L’Europa ha già vissuto la fase drammatica dei totalitarismi e, adesso, pare mutata anche la stessa prospettiva dei termini classici di assunzione del potere in termini personalistici.
Crisi dello stato- nazionale, sovranazionalità e trans nazionalità, queste le frontiere ancora inesplorate del prossimo possibile assetto delle forme di convivenza civile.
Nel frattempo appare sempre più evidente la disaffezione che grandi masse alle forme codificate della partecipazione politica, in particolare di quelle elettorali.
Disaffezione non colmabile attraverso l’utilizzo delle nuove tecnologie di comunicazione e che rappresenta (nonostante circoli molta sottovalutazione) un possibile fattore di crisi sistemica che qualcuno potrebbe cercare di colmare attraverso forme inedite di potere identificabile come di tipo dittatoriale e comunque esercitato da oligarchie tecnocratiche.
Emerge così, in Italia e fuori d’Italia, l’esigenza di lavorare sia sul terreno teorico sia su quello immediatamente politico, per la ricostruzione di una soggettività di sinistra collegata a precise istanze che derivano dalla nostra storia, all’identificazione nell’attualità di precisi filoni culturali di riferimento, alla progettazione di adeguate iniziative politiche sia al riguardo della struttura del soggetto sia sul piano progettuale – programmatico.
La qualità stessa della gestione capitalistica della crisi (che abbiamo tante volte analizzata come orientata nel senso complessivo della “ricollocazione di classe” ed espressione di una “nuova repressione”) reclama la necessità impellente di agire su questo piano.

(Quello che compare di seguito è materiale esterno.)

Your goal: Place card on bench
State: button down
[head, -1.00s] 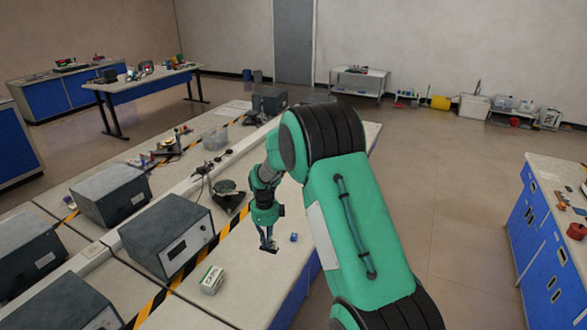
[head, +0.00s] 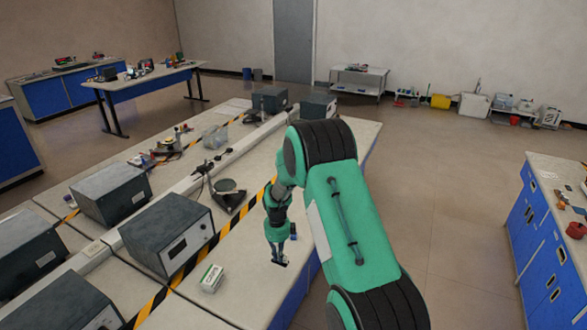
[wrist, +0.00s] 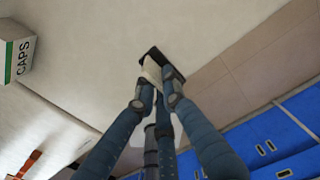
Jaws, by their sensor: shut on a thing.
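My gripper (head: 279,257) is shut on a small dark card (head: 281,263) low over the bench (head: 236,300), near its right edge. In the wrist view the card (wrist: 152,56) sits between the fingertips (wrist: 159,80), with a dark edge and a paler part; the fingers hide some of it. I cannot tell whether the card touches the bench top.
A white and green box marked CAPS (head: 211,279) stands on the bench, left of my gripper. A small blue object (head: 293,236) is just behind it. A grey instrument (head: 168,234) and striped tape lie further left. Bare bench surrounds the gripper; floor drops off right.

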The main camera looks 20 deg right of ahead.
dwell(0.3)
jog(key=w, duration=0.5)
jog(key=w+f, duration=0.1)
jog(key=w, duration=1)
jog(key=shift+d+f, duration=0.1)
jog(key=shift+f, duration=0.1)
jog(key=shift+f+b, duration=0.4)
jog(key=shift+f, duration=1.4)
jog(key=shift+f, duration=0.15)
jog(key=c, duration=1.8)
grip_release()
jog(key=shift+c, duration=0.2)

I punti di partenza sul piano teorico di una possibile ricostruzione a sinistra, considerato anche come si sta evolvendo il quadro politico italiano ed europeo debbono essere due: autonomia e identità.
E la vocazione? Quella di produrre egemonia prima di tutto sul piano culturale verso i settori sociali di riferimento.
Una triade inaleniabile: autonomia, identità egemonia nel pieno rispetto della nostra storia.